Ici, nous retombons sur la face du concept qu’Anaximandre avait seule envisagée ; toutefois elle semble maintenant précisée par le rapprochement des notions géométriques. Si nous observons, d’autre part, que, dans l’école, le caractère de la divisibilité indéfinie de l’ἄπειρον a été mis en relief notamment par son assimilation au nombre pair, nous reconnaitrons que c’est de ce côté que s’est formé ultérieurement le concept de l’infiniment petit. Mais je ne me propose pas d’étudier aujourd’hui cette élaboration. Je me bornerai donc à conclure :

1o C’est à Pythagore que remonte l’origine du concept scientifique de l’espace, en tant que continu d’une part, illimité de l’autre,

2o La double face de ce concept était désignée par lui au moyen d’un terme unique, ἄπειρον.
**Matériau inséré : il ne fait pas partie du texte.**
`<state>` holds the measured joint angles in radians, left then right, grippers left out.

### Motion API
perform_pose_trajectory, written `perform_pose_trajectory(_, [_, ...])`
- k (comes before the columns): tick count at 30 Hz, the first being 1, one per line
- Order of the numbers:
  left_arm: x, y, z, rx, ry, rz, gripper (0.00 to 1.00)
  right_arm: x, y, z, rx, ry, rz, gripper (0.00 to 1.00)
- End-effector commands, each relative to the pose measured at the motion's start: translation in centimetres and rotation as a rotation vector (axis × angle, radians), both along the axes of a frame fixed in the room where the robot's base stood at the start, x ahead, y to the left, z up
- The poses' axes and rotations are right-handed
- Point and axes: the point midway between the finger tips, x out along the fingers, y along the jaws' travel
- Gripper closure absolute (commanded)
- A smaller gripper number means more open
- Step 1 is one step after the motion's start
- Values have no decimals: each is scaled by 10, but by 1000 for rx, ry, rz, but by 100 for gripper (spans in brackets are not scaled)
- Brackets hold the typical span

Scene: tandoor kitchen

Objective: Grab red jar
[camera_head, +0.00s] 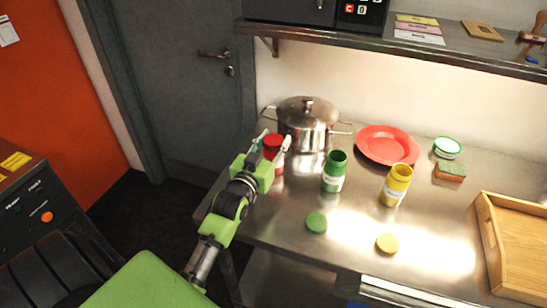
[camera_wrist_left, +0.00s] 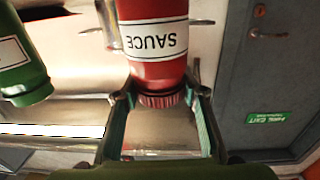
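The red jar (camera_head: 273,142) stands upright on the steel counter, at the left, in front of the steel pot. In the left wrist view, which is upside down, the red jar (camera_wrist_left: 155,68) shows its white SAUCE label and a ribbed red lid. My left gripper (camera_head: 271,146) is at the jar, with one finger on each side. In the left wrist view the left gripper (camera_wrist_left: 160,98) is open, its fingertips around the lid end with small gaps visible on both sides. My right gripper is not in view.
The lidded pot (camera_head: 307,125) stands close behind the jar. An open green jar (camera_head: 335,172) and an open yellow jar (camera_head: 396,185) stand to the right, with a green lid (camera_head: 316,222) and a yellow lid (camera_head: 387,243) in front. A wooden tray (camera_head: 487,235) is at far right.

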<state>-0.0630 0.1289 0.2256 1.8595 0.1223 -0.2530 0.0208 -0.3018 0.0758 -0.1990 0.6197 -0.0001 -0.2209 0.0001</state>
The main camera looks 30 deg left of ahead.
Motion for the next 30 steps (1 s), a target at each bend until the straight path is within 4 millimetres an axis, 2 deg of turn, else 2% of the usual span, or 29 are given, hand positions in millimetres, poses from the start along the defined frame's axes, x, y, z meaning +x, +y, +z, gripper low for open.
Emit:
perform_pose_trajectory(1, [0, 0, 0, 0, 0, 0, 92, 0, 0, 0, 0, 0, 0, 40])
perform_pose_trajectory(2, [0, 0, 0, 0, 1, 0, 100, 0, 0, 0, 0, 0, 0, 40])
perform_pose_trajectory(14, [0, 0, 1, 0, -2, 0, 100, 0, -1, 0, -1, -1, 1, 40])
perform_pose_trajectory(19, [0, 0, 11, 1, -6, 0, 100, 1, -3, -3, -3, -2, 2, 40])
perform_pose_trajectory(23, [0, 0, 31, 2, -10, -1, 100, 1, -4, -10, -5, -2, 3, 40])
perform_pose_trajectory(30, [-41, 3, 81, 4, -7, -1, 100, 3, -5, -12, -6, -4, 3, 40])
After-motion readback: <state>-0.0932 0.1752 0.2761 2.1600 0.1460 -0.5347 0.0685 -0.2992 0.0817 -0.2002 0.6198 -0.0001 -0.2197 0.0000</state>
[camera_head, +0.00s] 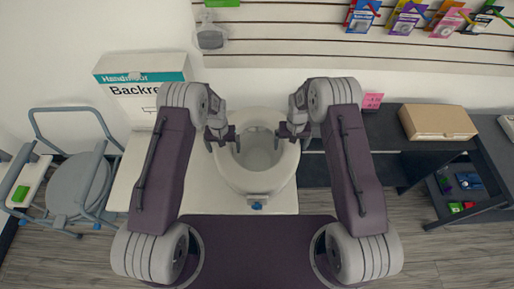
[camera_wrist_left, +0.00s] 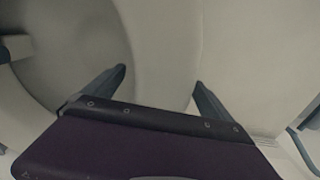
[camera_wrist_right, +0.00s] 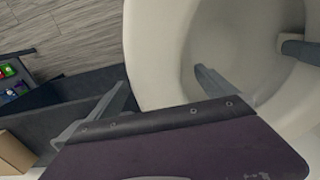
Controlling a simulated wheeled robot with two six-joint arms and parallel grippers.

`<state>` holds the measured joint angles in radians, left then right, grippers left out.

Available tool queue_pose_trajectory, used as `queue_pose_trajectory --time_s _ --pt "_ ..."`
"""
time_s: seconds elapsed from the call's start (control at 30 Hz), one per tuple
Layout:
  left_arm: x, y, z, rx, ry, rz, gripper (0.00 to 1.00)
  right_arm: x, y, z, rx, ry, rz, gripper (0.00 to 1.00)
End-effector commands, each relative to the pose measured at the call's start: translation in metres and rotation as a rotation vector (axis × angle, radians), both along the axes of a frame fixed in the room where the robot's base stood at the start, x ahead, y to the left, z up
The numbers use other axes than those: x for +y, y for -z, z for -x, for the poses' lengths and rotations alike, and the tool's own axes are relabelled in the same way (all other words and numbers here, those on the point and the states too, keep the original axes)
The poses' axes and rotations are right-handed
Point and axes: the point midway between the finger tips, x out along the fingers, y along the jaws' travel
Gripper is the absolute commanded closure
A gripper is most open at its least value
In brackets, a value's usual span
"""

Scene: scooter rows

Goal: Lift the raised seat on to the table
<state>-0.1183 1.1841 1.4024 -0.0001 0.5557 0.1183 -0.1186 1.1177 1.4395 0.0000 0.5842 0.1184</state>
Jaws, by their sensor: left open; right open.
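The raised seat (camera_head: 254,182) is a white, deep, ring-shaped toilet seat with a blue-marked front clamp, resting upright on a white surface (camera_head: 286,203). My left gripper (camera_head: 222,138) is open at its left rim. In the left wrist view the rim (camera_wrist_left: 160,50) lies between the fingers, one over the opening and one outside. My right gripper (camera_head: 292,136) is open at the right rim. In the right wrist view the rim (camera_wrist_right: 155,55) likewise lies between the fingers. Whether any finger touches the rim cannot be told.
A white-and-teal backrest box (camera_head: 150,95) stands left of the seat. A grey commode chair (camera_head: 78,185) is at the far left. A dark shelf (camera_head: 395,135) with a brown carton (camera_head: 437,121) is on the right, beside a drawer-like tray (camera_head: 470,195). Packets hang on the slatted wall.

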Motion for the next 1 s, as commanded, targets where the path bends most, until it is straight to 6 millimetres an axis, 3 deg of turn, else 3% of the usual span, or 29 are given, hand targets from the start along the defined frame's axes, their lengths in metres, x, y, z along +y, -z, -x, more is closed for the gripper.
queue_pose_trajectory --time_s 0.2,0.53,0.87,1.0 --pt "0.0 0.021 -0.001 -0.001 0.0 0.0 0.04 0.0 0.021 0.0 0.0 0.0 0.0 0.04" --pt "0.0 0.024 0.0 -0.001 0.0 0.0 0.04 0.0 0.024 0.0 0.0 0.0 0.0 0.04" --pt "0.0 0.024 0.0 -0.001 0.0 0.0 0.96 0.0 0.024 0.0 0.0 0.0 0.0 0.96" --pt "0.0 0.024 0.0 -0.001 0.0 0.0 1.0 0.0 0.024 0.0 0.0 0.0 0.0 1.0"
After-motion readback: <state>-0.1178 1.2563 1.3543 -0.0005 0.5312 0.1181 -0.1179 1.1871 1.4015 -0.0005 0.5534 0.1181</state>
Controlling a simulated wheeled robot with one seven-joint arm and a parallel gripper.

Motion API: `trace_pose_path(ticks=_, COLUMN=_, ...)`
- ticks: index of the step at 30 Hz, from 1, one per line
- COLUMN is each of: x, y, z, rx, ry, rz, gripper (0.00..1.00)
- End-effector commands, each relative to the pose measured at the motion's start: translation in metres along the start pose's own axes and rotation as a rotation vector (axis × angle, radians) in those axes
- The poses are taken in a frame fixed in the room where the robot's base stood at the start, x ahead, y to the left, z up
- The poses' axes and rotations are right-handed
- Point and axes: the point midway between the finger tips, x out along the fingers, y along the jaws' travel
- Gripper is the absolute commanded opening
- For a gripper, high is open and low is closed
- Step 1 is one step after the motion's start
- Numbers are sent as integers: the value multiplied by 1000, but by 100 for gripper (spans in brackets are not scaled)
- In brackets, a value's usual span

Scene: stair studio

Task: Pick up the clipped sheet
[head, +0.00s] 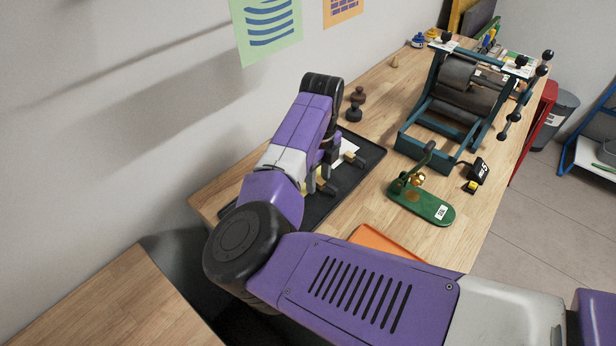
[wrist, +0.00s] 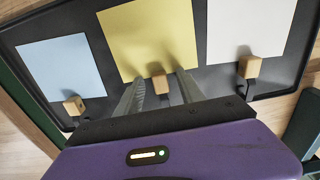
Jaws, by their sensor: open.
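Three sheets lie in a row on a dark tray (wrist: 85,20) in the wrist view: a pale blue sheet (wrist: 60,68) at left, a yellow sheet (wrist: 150,38) in the middle and a white sheet (wrist: 250,28) at right. Each has a small wooden block at its near edge: the left block (wrist: 74,105), the middle block (wrist: 160,83) and the right block (wrist: 249,67). My gripper (wrist: 161,78) is open. Its fingers stand on either side of the middle block, with visible gaps. In the head view my arm hides much of the tray (head: 330,205); part of the white sheet (head: 345,149) shows.
A green stapler-like tool (head: 425,203) and a small black-and-yellow item (head: 470,187) stand right of the tray. A teal roller press (head: 460,105) stands behind them. Dark knobbed stamps (head: 355,105) are beyond the tray. An orange sheet or tray (head: 385,242) lies nearer.

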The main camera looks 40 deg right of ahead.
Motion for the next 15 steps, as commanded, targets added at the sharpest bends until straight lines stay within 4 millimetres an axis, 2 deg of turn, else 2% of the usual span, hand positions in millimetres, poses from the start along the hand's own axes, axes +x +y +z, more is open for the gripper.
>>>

3o Il n’a point dégagé le concept de l’espace absolu, et son ἄπειρον — vide apparent — était pour lui une matière assimilable à l’air.

II

la doctrine de parménide

Les conclusions qui précèdent ne doivent nullement faire penser que, pour compléter le concept de l’espace infini, il ne restait plus, dès la fin du vie siècle, qu’à constituer la notion du vide absolu.